A pena di nullità "contratto" registrato
 
Passiamo alle convivenze di fatto. I partner possono regolare i rapporti economici della loro vita comune con un contratto di convivenza: va redatto in forma scritta a pena di nullità con atto pubblico o scrittura privata e sottoscrizione autenticata dal notaio o dall’avvocato. Il patto disciplina la residenza, il contributo di ciascuno al ménage e il regime patrimoniale, che può essere la comunione dei beni. E non può essere sottoposto a termine o condizione.
 
Termine congruo

In caso di risoluzione se chi recede dall’accordo ha la disponibilità esclusiva della casa familiare deve concedere al convivente un termine di almeno novanta giorni per lasciare l’abitazione, a pena di nullità della dichiarazione.
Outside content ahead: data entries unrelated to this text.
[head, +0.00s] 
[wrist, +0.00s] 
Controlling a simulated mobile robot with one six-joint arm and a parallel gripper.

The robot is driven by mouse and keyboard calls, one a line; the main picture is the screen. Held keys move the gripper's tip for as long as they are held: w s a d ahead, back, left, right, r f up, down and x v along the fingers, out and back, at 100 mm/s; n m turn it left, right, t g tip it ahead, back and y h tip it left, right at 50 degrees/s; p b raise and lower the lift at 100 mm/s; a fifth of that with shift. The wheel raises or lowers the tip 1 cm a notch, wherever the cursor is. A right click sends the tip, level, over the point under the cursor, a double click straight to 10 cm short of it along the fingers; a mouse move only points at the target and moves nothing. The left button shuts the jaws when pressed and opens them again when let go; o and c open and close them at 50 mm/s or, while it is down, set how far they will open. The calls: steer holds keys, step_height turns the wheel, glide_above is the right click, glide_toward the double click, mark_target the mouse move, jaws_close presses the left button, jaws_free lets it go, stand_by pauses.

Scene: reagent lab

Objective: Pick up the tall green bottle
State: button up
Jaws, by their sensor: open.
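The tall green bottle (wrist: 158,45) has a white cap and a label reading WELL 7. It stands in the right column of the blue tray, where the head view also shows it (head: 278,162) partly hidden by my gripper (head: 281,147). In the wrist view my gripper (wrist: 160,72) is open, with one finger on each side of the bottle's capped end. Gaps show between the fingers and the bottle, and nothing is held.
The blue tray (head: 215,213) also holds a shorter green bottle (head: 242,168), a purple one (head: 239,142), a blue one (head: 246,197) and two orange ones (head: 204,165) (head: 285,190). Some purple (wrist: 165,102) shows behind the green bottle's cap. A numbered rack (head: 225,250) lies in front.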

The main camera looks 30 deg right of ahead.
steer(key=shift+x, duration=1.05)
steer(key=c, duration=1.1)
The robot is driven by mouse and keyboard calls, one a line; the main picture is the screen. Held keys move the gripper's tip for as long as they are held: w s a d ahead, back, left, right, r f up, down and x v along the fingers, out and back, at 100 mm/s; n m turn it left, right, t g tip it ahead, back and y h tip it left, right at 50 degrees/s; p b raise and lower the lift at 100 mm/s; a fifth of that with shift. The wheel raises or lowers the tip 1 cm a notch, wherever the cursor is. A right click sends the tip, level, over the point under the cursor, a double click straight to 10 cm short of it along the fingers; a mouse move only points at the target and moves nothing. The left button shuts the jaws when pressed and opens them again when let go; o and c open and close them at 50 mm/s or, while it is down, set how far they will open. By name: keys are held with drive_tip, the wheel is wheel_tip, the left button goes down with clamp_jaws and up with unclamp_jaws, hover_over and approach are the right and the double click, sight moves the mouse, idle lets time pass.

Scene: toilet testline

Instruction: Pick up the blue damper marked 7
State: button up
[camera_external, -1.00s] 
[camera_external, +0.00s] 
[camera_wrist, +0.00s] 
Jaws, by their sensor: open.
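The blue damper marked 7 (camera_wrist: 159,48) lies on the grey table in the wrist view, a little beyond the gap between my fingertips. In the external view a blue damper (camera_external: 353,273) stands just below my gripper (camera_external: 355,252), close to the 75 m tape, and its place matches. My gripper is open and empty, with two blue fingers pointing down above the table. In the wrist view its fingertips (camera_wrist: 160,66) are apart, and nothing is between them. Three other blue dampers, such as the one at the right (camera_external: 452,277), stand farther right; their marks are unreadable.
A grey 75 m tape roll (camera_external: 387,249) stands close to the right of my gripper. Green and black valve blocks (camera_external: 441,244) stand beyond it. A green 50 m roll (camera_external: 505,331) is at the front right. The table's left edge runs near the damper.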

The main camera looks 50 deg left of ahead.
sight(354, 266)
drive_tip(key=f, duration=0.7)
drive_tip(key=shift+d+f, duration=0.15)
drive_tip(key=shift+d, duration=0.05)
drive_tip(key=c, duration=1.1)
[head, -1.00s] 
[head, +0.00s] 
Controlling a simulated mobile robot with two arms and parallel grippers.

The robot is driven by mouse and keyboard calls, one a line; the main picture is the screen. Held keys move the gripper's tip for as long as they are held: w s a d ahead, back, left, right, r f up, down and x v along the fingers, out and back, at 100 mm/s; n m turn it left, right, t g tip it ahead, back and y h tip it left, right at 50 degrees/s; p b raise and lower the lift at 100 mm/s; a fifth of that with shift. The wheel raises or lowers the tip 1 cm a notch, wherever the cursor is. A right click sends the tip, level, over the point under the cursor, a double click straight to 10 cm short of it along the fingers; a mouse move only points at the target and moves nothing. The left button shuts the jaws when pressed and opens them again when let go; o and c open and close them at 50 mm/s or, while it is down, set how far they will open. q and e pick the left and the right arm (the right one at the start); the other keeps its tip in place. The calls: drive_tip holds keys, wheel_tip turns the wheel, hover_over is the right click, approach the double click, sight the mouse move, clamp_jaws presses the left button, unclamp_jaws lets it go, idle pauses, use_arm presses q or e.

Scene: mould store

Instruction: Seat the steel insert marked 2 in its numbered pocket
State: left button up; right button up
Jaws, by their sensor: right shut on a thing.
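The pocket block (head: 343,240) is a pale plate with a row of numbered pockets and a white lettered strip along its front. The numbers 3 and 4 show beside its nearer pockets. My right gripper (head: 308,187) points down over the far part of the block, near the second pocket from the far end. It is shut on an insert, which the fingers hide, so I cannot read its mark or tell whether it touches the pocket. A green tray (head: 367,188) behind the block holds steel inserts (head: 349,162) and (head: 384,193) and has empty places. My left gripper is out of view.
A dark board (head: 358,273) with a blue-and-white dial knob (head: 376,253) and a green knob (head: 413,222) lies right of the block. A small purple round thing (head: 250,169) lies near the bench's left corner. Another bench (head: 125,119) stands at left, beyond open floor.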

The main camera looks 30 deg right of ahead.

Sul punto la legge si rifà alla giurisprudenza della Cassazione: con la sentenza 7214/13 la suprema corte ha chiarito che la famiglia di fatto è una delle formazioni sociali tutelate dalla Costituzione e che, finita la relazione affettiva, il partner proprietario dell’abitazione deve concedere all’altro un termine congruo per trovarsi un’altra sistemazione.
 
Se il partner muore per 5 anni residenza garantita
 
Poniamo invece che muoia il proprietario della casa dove i conviventi di fatto hanno la residenza comune: in tal caso il partner superstite ha diritto di continuare a vivere nell’abitazione nella stessa per due anni o per un periodo pari alla convivenza se superiore a due anni e comunque non oltre i cinque anni. E se nella casa vivono figli minori o disabili del convivente superstite, quest’ultimo ha diritto di continuare ad abitarvi per almeno tre anni. Il diritto alla casa viene meno quando il partner superstite non vi abita più stabilmente o in caso di matrimonio, di unione civile o di nuova convivenza di fatto.
 
Affitti, il convivente succede nel contratto
 
Veniamo alla locazione. Se l’inquilino muore o recede dalla locazione della casa dove la coppia ha la residenza comune il convivente di fatto ha facoltà di succedergli nel contratto. E per le case popolari? I conviventi di fatto possono godere del titolo o della causa di preferenza nelle graduatorie per l’assegnazione di alloggi di edilizia residenziale pubblica costituito dall’appartenenza a un nucleo familiare.
 
Così la risoluzione per accordo delle parti
 
Se dal contratto di convivenza derivavano diritti reali immobiliari al relativo trasferimento deve provvedere un notaio. Il contratto di convivenza si risolve per accordo delle parti, recesso unilaterale, matrimonio o unione civile tra i conviventi o tra un convivente e un’altra persona, oltre che per morte di uno dei contraenti. La risoluzione del contratto di convivenza determina lo scioglimento della comunione dei beni. E in caso di recesso unilaterale, il notaio o l’avvocato che ricevono l’atto devono notificarne una copia all’altro contraente.